» Exercise task
Search the data for the word "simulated". Reproduce every line where it is found.

[Entries from a robot dataset]
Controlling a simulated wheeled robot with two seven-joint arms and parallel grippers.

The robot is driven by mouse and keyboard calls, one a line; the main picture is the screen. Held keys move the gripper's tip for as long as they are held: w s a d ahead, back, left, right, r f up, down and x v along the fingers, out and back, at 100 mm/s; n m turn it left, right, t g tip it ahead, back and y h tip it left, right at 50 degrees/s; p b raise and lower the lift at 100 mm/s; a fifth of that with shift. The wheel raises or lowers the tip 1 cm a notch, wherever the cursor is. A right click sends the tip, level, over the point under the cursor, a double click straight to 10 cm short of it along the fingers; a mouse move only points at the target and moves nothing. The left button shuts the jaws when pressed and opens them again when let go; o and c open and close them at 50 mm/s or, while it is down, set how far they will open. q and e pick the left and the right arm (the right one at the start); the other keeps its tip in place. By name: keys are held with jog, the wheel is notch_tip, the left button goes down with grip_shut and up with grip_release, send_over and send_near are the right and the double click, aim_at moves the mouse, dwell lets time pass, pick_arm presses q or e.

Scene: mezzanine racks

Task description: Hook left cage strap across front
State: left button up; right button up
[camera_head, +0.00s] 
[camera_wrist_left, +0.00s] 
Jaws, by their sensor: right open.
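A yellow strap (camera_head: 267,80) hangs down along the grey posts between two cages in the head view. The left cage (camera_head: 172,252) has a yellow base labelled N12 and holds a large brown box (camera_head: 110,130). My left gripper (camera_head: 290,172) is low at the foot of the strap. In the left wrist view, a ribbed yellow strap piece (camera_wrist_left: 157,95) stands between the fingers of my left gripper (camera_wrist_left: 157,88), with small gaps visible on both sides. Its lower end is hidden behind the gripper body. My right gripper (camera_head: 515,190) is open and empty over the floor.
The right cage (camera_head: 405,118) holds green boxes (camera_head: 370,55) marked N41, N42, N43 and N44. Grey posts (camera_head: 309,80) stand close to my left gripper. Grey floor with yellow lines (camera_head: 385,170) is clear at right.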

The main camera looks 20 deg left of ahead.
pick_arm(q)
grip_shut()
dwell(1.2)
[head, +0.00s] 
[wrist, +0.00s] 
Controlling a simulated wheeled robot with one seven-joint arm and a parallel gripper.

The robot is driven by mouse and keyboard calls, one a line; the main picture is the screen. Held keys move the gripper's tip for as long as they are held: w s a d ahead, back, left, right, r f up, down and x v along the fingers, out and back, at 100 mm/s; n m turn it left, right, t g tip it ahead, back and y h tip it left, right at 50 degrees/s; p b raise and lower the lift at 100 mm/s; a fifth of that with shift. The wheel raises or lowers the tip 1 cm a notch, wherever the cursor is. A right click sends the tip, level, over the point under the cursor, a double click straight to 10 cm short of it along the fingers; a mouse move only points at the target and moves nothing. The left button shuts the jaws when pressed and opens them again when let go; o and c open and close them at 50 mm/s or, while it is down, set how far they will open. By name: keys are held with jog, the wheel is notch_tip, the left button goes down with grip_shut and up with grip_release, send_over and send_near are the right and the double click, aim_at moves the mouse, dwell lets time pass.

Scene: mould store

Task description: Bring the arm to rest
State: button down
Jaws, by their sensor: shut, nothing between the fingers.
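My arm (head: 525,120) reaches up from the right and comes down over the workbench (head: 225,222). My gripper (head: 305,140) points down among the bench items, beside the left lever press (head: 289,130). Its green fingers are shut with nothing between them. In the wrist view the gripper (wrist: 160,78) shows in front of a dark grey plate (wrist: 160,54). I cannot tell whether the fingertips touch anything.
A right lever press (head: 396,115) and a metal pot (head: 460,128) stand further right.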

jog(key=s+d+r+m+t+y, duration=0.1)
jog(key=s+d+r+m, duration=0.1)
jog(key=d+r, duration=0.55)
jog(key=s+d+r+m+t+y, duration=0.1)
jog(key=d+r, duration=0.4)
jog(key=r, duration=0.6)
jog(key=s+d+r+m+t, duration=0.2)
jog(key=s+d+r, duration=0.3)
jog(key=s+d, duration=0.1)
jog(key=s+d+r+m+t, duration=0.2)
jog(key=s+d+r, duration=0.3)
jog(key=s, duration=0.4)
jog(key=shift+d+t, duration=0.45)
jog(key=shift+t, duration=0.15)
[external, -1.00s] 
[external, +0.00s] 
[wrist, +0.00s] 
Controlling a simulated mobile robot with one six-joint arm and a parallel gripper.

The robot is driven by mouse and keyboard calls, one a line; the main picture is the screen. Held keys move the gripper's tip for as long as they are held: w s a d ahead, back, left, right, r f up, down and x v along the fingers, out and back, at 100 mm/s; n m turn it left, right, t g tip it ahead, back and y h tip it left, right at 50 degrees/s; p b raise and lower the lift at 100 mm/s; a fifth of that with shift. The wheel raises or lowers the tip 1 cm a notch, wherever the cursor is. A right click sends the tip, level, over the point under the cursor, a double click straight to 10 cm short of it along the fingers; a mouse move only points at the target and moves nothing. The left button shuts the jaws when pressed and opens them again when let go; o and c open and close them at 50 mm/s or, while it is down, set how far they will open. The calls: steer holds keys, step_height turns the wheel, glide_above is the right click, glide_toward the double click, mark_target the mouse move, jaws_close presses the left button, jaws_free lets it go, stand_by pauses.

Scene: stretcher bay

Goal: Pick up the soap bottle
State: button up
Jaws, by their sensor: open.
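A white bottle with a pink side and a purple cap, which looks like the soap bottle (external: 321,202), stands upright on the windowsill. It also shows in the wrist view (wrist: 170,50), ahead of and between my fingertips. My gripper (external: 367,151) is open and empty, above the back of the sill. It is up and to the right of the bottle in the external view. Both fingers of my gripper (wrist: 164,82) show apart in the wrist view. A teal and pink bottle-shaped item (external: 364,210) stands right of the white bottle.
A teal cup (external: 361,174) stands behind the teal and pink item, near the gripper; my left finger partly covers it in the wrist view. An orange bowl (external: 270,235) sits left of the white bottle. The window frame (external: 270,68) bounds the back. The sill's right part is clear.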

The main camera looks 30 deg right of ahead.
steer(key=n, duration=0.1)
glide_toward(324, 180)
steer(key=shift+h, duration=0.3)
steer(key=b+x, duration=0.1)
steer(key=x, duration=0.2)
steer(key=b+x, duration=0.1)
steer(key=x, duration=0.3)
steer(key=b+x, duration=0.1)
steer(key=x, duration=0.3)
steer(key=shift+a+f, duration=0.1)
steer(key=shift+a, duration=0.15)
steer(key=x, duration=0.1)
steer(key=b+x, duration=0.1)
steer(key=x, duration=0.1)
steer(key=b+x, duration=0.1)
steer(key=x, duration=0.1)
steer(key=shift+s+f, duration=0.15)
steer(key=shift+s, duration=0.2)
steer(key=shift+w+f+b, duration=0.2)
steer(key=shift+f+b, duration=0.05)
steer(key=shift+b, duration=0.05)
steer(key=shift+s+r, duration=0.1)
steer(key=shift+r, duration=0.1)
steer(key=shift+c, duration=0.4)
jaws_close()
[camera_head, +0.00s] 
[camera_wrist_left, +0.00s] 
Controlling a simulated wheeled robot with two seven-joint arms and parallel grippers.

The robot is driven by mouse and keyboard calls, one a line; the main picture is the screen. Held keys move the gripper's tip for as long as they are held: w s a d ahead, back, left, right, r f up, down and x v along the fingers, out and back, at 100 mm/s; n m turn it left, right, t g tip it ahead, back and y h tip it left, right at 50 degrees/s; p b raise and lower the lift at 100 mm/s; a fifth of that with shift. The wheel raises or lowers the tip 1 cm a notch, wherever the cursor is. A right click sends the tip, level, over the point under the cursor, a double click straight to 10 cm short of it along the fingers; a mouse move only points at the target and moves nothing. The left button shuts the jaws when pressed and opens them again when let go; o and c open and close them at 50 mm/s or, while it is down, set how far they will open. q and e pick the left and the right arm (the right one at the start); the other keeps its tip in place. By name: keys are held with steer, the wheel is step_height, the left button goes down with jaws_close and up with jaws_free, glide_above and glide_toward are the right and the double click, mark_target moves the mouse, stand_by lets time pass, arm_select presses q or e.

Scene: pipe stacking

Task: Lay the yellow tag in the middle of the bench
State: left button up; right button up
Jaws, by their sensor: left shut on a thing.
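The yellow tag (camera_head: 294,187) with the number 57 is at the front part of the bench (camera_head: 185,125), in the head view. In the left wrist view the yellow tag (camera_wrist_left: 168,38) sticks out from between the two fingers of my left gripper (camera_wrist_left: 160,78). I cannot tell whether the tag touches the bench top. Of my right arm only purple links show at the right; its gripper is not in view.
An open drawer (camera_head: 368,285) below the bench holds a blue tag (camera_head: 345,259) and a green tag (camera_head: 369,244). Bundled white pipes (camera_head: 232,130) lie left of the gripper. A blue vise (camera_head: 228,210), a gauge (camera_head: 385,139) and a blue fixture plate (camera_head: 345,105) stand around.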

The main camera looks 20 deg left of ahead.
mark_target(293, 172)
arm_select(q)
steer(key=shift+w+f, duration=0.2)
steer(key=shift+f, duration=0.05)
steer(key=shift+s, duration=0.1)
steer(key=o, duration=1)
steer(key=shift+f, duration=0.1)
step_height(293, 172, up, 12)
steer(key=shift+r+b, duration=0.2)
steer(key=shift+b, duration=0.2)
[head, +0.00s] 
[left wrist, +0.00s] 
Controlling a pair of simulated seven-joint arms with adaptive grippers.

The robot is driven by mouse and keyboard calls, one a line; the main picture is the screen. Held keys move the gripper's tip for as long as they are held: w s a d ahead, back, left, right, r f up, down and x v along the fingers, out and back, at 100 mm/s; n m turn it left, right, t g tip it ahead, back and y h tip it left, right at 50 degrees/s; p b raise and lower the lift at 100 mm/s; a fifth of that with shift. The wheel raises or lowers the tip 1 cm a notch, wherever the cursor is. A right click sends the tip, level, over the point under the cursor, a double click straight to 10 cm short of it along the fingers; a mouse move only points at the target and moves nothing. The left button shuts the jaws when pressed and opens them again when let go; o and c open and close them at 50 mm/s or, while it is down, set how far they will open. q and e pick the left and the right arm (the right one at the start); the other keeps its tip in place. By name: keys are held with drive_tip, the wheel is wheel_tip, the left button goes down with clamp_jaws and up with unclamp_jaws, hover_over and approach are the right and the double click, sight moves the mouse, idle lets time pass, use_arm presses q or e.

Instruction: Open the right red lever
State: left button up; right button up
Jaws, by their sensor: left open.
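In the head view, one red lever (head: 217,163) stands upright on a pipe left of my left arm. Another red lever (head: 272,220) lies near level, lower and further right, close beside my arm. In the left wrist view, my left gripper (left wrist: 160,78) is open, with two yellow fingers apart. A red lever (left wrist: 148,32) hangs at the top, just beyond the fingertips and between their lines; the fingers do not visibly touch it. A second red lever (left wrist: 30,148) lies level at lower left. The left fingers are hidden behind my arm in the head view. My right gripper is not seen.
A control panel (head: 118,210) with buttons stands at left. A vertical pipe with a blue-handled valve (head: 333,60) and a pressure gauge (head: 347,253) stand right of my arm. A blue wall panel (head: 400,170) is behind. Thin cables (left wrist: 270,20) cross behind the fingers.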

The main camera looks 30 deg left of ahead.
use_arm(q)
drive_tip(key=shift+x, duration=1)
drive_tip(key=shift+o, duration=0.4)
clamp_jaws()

» Written answer
Controlling a simulated wheeled robot with two seven-joint arms and parallel grippers.
Controlling a simulated wheeled robot with one seven-joint arm and a parallel gripper.
Controlling a simulated mobile robot with one six-joint arm and a parallel gripper.
Controlling a simulated wheeled robot with two seven-joint arms and parallel grippers.
Controlling a pair of simulated seven-joint arms with adaptive grippers.

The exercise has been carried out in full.